Provided information:
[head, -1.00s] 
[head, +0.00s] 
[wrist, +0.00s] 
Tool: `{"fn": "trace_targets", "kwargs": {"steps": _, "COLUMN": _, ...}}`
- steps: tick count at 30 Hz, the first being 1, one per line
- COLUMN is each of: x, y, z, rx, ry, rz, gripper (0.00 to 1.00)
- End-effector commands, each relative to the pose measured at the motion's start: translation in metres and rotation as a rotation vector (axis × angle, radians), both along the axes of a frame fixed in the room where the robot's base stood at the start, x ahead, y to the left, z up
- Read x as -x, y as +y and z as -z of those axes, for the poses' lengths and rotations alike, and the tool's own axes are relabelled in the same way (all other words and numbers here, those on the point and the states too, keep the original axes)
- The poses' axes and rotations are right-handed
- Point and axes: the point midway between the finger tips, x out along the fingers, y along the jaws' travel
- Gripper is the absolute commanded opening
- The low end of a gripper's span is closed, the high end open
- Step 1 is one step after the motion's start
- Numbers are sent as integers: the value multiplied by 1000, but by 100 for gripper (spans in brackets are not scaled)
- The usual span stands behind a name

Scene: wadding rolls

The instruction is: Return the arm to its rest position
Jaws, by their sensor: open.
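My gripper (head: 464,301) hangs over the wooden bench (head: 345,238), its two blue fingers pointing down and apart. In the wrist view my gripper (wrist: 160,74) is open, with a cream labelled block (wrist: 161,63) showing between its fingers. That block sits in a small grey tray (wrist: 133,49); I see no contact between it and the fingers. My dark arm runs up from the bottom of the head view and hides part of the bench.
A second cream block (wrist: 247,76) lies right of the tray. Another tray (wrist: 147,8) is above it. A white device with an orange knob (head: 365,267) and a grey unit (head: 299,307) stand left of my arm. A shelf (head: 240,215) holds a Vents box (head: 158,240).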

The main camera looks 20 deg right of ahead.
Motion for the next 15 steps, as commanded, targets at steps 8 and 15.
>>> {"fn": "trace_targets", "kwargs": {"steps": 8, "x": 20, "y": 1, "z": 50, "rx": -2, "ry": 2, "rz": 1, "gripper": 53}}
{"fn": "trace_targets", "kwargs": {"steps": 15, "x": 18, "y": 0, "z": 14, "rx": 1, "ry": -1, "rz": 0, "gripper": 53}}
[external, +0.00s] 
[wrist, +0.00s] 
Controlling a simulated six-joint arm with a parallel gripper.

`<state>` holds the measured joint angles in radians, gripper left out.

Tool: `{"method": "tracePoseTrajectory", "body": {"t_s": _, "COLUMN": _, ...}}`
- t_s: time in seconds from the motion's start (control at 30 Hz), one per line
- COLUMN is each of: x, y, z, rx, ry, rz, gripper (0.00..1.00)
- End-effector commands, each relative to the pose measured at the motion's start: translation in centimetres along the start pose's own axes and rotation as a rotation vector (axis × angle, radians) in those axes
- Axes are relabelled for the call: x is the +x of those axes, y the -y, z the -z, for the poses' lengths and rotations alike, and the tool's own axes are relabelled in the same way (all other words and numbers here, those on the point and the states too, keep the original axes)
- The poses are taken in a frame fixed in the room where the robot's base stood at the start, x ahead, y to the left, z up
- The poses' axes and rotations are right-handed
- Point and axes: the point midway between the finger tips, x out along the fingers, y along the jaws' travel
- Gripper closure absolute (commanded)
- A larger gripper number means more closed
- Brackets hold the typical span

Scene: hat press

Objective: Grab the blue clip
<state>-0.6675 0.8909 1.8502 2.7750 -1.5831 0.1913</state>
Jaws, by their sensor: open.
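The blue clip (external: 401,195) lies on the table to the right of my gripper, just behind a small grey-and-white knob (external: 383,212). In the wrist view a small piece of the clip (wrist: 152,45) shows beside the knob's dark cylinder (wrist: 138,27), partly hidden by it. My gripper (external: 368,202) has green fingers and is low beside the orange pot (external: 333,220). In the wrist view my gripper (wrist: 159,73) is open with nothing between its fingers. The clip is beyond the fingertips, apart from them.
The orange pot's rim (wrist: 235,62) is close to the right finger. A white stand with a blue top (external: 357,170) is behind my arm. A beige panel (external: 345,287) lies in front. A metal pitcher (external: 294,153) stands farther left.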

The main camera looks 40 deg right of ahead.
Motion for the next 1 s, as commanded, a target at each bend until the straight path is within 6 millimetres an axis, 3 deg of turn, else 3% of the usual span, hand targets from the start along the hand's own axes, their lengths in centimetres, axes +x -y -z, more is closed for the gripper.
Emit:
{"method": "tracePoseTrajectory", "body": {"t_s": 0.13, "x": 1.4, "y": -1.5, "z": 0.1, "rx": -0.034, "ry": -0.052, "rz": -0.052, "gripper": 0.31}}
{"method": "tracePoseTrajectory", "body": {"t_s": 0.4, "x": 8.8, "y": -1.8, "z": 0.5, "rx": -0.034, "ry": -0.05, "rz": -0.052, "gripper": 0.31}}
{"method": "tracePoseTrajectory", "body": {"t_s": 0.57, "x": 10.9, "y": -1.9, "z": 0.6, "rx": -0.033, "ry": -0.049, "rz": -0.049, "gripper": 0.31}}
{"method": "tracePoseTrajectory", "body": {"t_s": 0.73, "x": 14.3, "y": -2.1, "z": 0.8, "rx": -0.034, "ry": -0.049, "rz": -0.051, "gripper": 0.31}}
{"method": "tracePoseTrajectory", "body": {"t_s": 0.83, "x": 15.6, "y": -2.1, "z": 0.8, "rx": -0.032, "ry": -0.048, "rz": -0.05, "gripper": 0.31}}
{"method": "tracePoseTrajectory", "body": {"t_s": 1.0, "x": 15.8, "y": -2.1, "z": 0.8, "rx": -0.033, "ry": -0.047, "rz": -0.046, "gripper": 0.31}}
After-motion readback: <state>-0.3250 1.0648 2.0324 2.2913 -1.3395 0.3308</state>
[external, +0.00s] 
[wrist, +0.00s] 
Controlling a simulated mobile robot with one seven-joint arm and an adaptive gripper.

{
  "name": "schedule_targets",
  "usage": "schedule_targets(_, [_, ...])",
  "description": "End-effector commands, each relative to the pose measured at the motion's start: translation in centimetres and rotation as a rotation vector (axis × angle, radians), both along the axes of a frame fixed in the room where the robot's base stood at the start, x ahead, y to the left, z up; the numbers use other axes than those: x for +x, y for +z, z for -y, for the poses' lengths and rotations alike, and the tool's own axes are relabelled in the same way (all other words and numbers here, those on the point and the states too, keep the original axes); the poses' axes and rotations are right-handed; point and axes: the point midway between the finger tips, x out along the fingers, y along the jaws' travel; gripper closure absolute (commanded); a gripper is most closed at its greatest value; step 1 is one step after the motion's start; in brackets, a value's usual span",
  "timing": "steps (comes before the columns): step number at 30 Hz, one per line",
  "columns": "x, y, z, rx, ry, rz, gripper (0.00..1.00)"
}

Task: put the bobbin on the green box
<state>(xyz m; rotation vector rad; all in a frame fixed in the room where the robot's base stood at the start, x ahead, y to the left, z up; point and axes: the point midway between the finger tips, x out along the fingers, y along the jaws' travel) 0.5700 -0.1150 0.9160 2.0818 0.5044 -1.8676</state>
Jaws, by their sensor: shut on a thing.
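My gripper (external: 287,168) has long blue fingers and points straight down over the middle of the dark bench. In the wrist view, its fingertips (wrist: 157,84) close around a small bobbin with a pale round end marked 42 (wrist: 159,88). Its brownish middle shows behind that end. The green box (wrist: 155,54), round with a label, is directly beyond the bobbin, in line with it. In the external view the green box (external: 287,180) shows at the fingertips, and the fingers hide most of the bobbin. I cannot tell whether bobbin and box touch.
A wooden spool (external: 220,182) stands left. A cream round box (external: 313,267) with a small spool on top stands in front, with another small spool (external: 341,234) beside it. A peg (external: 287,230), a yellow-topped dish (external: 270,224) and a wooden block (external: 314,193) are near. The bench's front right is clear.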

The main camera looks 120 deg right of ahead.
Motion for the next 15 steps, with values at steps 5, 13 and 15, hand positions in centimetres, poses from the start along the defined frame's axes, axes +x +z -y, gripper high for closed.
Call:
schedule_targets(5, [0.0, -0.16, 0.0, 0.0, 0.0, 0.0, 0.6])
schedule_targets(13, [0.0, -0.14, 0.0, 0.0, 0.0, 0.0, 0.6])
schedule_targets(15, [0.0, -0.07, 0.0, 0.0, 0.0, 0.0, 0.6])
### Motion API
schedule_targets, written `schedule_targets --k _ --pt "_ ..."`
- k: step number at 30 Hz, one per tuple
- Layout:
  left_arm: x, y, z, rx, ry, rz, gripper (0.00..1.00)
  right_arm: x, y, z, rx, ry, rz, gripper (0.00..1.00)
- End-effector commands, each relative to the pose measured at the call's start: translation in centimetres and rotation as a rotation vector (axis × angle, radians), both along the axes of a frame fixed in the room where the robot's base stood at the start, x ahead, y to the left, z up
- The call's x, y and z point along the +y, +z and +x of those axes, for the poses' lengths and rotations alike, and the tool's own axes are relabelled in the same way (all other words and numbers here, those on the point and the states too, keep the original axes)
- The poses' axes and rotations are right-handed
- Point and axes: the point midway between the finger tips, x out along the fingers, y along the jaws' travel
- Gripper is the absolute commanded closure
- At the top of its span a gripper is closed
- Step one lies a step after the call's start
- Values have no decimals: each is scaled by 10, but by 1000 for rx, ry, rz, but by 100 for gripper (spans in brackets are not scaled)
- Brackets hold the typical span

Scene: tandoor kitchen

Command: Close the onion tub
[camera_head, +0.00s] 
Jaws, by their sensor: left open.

Task statement:
Copy, please, every line from the start of the entries down to the line that holds "Motion for the next 15 steps, as", with both of those lines included and no others.

Output:
[head, -1.00s] 
[head, +0.00s] 
[wrist, +0.00s] 
Tool: `{"fn": "trace_targets", "kwargs": {"steps": _, "COLUMN": _, ...}}`
- steps: tick count at 30 Hz, the first being 1, one per line
- COLUMN is each of: x, y, z, rx, ry, rz, gripper (0.00 to 1.00)
- End-effector commands, each relative to the pose measured at the motion's start: translation in metres and rotation as a rotation vector (axis × angle, radians), both along the axes of a frame fixed in the room where the robot's base stood at the start, x ahead, y to the left, z up
- Read x as -x, y as +y and z as -z of those axes, for the poses' lengths and rotations alike, and the tool's own axes are relabelled in the same way (all other words and numbers here, those on the point and the states too, keep the original axes)
- The poses' axes and rotations are right-handed
- Point and axes: the point midway between the finger tips, x out along the fingers, y along the jaws' travel
- Gripper is the absolute commanded opening
- The low end of a gripper's span is closed, the high end open
- Step 1 is one step after the motion's start
- Numbers are sent as integers: the value multiplied by 1000, but by 100 for gripper (spans in brackets are not scaled)
- The usual span stands behind a name

Scene: wadding rolls

The instruction is: Return the arm to its rest position
Jaws, by their sensor: open.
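My gripper (head: 464,301) hangs over the wooden bench (head: 345,238), its two blue fingers pointing down and apart. In the wrist view my gripper (wrist: 160,74) is open, with a cream labelled block (wrist: 161,63) showing between its fingers. That block sits in a small grey tray (wrist: 133,49); I see no contact between it and the fingers. My dark arm runs up from the bottom of the head view and hides part of the bench.
A second cream block (wrist: 247,76) lies right of the tray. Another tray (wrist: 147,8) is above it. A white device with an orange knob (head: 365,267) and a grey unit (head: 299,307) stand left of my arm. A shelf (head: 240,215) holds a Vents box (head: 158,240).

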The main camera looks 20 deg right of ahead.
Motion for the next 15 steps, as commanded, targets at steps 8 and 15.

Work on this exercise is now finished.